WHAT YOU ARE ASKED TO DO: Count every line that has "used" in it and give the total, nothing more.

⁂

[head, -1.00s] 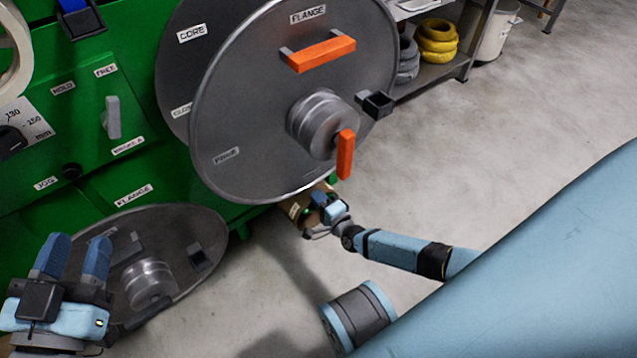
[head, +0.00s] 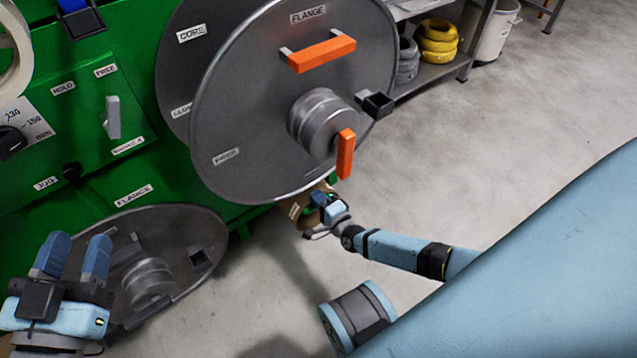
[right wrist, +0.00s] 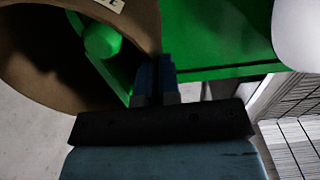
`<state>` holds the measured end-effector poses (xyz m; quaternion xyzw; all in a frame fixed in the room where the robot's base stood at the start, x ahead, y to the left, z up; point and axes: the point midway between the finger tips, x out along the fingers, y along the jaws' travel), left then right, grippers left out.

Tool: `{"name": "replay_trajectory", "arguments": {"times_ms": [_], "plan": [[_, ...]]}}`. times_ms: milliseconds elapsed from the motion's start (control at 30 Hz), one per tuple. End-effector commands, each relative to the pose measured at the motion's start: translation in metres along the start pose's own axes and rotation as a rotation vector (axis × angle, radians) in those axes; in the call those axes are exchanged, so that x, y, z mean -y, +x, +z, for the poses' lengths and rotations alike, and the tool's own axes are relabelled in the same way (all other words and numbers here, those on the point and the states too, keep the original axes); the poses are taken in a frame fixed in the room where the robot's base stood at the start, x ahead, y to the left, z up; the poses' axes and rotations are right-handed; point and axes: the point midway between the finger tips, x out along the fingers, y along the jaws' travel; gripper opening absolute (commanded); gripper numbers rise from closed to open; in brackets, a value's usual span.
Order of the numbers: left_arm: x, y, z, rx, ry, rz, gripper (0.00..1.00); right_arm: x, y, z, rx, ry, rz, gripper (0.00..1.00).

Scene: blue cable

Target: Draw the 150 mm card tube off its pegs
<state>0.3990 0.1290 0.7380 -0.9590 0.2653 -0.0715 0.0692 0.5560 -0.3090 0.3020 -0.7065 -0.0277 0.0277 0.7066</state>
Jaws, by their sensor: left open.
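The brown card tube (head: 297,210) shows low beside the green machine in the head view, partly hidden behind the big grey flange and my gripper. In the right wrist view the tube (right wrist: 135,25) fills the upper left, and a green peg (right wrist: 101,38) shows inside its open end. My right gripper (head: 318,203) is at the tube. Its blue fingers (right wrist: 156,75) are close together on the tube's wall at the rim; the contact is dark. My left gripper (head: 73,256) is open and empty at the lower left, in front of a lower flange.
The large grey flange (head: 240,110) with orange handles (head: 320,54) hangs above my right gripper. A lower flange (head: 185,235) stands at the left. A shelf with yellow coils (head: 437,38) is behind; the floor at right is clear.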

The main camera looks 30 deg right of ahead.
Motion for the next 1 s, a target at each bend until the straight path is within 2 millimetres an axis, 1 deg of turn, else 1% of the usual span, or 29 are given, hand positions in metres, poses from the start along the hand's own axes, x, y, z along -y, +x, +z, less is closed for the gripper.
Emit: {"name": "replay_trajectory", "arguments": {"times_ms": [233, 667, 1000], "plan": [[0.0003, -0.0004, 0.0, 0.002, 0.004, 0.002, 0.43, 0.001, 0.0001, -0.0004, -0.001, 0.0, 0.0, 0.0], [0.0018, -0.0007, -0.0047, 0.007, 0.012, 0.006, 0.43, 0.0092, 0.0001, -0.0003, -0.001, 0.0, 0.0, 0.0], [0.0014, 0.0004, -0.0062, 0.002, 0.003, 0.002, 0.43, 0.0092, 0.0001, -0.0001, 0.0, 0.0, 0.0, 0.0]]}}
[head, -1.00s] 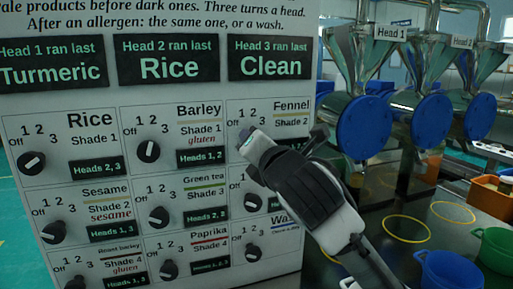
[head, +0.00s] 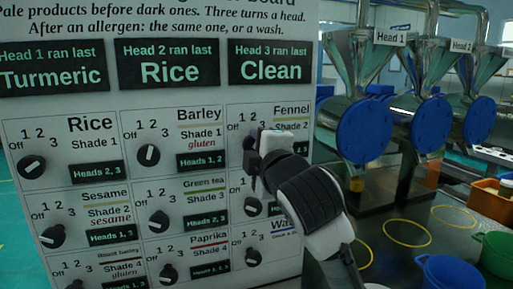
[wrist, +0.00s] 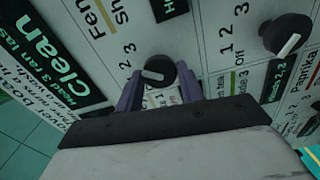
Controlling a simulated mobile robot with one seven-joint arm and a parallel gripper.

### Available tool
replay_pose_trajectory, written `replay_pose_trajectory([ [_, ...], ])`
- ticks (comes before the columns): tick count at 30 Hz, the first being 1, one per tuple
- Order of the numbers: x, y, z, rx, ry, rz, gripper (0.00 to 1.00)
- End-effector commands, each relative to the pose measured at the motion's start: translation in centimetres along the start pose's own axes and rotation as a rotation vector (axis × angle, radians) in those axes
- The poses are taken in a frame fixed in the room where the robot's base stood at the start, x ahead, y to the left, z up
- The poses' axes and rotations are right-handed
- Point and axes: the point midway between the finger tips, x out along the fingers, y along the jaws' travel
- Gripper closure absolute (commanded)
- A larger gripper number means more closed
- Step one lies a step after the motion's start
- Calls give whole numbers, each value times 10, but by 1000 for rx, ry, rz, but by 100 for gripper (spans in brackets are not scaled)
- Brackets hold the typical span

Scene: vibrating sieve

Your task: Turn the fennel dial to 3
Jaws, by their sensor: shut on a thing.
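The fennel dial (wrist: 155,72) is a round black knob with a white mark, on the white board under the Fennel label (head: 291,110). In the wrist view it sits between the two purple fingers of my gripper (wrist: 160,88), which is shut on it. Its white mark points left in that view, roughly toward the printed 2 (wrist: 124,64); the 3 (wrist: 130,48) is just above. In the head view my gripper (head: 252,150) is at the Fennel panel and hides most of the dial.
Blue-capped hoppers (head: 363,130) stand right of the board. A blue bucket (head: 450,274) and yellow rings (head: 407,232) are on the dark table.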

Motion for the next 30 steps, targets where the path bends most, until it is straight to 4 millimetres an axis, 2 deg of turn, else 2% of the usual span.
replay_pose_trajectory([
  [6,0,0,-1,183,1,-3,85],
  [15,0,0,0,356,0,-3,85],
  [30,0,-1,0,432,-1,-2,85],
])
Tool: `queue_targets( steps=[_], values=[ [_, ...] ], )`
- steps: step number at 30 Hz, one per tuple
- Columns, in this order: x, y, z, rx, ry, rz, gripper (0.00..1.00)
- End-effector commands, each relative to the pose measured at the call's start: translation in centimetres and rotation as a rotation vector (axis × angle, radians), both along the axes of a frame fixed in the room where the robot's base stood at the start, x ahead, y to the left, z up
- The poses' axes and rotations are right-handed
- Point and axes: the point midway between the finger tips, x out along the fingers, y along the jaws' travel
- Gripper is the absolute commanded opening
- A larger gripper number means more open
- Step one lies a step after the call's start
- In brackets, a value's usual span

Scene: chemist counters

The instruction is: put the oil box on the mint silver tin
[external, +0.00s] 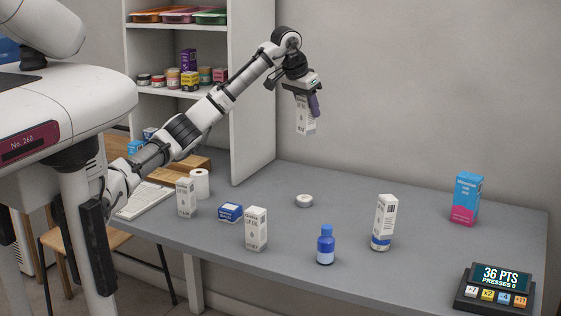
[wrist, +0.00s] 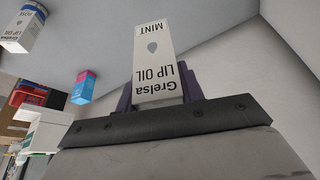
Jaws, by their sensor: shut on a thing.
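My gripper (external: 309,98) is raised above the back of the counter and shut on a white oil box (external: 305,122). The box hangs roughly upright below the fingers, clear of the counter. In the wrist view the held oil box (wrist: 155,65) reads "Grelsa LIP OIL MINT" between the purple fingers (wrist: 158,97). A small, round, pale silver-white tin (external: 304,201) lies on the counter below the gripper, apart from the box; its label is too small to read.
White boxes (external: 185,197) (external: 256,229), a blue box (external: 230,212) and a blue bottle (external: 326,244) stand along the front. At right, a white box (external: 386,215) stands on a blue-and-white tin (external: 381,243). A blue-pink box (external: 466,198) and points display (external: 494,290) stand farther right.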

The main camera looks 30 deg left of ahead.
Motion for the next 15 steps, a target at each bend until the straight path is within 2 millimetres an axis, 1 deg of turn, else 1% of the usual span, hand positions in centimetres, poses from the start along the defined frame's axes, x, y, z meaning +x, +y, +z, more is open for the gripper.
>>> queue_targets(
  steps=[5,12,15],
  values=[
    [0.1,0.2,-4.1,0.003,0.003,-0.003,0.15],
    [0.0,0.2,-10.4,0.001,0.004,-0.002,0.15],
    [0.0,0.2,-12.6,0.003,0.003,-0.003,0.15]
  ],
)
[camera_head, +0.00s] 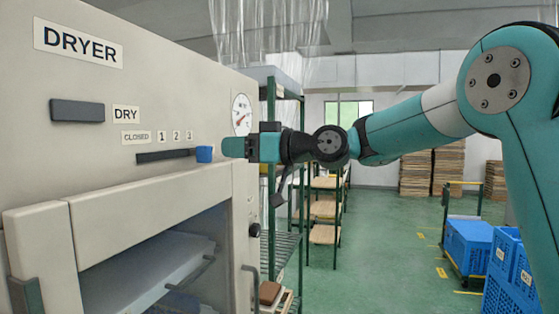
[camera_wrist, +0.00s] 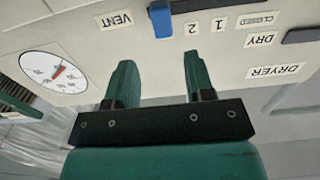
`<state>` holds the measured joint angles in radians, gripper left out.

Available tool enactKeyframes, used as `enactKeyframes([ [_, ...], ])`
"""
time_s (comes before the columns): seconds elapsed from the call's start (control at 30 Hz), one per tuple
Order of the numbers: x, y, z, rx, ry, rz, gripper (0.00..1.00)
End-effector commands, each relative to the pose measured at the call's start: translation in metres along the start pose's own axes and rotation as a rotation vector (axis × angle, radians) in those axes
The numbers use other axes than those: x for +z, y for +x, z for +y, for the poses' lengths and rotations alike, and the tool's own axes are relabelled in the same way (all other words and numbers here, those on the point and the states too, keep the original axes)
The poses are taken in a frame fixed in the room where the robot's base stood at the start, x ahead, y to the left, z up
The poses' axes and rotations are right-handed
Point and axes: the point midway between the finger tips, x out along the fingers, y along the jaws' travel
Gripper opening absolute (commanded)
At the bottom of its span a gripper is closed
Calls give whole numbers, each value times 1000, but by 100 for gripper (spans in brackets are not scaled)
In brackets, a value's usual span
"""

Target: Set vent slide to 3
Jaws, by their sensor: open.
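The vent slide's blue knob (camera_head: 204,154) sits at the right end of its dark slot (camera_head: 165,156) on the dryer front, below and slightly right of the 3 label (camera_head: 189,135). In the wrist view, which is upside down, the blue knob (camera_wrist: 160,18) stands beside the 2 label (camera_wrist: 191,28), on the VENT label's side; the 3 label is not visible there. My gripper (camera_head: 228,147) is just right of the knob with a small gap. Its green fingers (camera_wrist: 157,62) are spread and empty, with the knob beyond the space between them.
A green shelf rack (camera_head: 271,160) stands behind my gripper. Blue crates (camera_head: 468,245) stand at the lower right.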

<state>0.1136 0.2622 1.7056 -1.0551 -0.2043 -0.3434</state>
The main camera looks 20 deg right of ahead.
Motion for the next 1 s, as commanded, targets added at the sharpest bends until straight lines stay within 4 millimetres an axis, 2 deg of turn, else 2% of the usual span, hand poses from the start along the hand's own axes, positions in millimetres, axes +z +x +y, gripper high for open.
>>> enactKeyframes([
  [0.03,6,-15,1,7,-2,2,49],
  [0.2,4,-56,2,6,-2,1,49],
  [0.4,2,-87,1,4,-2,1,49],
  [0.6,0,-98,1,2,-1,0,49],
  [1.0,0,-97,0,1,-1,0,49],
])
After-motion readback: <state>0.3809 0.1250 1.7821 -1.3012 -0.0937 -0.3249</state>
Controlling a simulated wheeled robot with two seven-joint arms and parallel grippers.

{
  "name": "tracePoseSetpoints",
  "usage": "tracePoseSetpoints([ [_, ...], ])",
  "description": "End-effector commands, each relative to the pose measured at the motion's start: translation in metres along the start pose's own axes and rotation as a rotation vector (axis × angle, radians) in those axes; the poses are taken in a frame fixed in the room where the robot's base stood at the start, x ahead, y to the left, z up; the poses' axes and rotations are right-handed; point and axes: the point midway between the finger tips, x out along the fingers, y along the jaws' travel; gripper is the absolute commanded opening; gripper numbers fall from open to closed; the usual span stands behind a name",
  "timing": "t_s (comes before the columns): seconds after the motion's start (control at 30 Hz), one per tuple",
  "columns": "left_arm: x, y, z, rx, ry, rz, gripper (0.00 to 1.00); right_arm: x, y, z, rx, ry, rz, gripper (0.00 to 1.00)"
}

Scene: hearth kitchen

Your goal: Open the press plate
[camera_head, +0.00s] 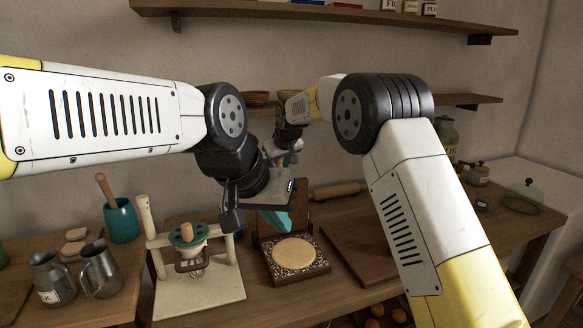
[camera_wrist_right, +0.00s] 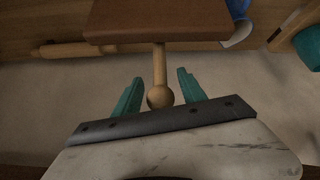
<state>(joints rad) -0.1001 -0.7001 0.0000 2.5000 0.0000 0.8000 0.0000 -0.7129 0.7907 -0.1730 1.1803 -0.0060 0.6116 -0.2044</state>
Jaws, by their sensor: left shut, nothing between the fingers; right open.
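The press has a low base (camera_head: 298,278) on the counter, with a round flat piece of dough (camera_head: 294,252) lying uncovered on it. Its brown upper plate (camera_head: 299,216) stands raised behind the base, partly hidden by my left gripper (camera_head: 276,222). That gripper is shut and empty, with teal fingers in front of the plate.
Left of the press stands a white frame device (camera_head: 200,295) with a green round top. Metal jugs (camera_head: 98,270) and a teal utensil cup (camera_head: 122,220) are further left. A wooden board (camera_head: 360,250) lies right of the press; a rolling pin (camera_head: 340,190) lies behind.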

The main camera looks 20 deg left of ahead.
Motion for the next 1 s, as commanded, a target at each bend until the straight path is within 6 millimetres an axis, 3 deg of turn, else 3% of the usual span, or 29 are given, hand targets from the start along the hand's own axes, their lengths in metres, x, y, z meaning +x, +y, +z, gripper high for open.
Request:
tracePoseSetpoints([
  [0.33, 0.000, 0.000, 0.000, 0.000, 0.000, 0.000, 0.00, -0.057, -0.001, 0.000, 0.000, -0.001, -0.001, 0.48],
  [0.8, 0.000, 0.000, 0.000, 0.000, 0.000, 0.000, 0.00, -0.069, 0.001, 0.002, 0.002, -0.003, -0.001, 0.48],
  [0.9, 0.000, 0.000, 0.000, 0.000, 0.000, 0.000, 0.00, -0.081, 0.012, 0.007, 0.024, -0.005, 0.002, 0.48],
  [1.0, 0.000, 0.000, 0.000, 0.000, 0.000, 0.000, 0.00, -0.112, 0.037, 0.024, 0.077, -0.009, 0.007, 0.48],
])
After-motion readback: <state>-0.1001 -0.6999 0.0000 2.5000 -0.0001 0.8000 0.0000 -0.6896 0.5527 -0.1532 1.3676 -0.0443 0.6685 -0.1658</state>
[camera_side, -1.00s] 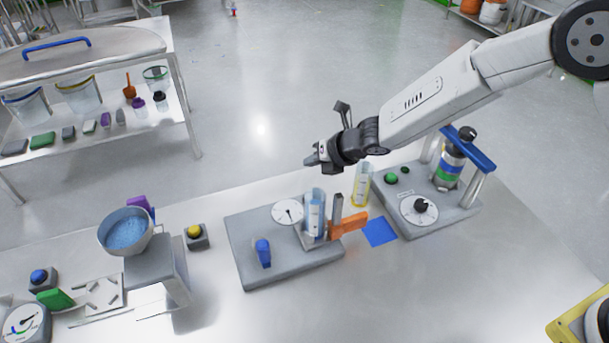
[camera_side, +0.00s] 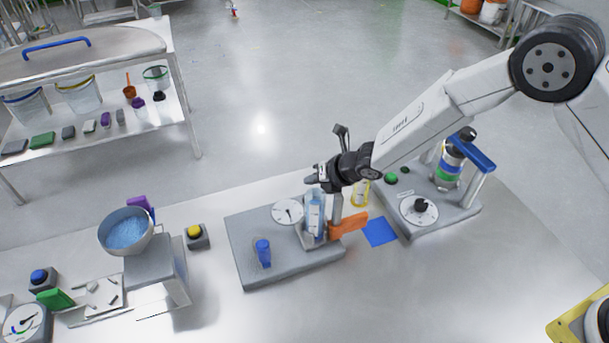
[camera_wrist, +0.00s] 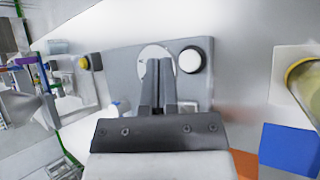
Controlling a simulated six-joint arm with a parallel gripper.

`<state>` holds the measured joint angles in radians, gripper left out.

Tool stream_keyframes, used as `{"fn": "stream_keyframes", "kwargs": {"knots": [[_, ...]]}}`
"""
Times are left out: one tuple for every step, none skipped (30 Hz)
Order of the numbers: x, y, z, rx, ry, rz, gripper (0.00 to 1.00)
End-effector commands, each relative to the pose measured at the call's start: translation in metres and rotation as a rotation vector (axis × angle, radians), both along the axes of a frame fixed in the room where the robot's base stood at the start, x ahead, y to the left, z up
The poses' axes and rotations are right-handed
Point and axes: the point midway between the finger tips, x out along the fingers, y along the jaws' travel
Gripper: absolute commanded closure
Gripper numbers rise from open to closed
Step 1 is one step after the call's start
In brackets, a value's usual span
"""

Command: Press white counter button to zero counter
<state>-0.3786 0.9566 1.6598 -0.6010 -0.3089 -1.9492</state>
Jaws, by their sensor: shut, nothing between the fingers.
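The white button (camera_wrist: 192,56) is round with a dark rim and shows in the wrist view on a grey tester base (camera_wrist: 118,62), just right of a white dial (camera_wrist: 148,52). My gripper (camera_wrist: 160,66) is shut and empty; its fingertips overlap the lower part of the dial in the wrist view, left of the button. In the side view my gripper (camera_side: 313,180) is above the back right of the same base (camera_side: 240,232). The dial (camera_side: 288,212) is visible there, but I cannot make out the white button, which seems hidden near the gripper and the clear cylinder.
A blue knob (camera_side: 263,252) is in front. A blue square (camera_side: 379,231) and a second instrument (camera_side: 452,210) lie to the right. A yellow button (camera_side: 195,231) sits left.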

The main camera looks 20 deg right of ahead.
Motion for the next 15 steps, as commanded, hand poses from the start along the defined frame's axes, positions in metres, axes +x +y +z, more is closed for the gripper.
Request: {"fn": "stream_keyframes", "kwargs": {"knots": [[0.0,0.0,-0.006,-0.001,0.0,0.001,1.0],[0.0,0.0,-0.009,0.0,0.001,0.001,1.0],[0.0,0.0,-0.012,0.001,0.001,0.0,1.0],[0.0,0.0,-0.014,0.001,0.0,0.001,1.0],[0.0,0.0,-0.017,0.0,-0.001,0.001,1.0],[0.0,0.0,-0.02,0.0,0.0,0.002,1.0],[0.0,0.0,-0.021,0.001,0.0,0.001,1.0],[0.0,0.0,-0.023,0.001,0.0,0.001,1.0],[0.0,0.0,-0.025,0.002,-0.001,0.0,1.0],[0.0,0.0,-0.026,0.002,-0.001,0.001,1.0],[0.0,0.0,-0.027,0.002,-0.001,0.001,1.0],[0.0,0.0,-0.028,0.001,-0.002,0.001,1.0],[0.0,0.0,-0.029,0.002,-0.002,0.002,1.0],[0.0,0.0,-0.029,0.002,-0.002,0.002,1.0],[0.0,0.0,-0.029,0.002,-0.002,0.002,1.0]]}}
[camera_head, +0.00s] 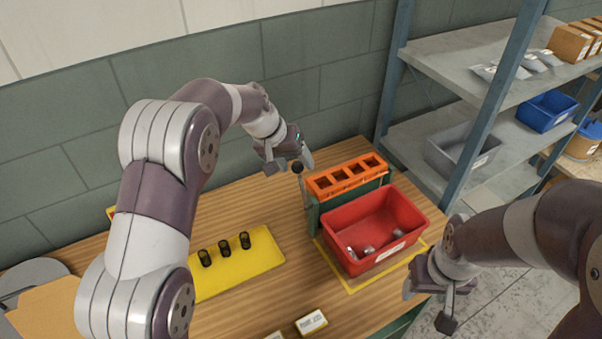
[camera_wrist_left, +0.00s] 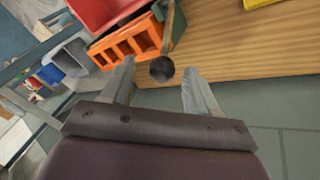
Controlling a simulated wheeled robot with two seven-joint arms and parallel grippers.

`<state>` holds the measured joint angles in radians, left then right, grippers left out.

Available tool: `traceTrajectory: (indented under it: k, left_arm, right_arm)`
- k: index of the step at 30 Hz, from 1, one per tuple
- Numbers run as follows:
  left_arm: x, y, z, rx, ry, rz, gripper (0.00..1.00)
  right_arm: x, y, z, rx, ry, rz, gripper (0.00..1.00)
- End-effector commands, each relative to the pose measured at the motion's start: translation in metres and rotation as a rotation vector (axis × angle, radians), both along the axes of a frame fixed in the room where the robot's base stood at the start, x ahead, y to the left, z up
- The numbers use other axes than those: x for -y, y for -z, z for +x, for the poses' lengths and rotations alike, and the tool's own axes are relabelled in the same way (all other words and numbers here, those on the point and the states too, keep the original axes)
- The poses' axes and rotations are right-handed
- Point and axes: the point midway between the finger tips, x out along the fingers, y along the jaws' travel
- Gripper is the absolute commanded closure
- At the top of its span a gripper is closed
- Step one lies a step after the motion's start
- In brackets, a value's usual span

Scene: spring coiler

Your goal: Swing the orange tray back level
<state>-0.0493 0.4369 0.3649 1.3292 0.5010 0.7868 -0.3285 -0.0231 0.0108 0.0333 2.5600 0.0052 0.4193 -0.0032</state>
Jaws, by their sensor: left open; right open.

⁂

CORRECT RESPONSE: 2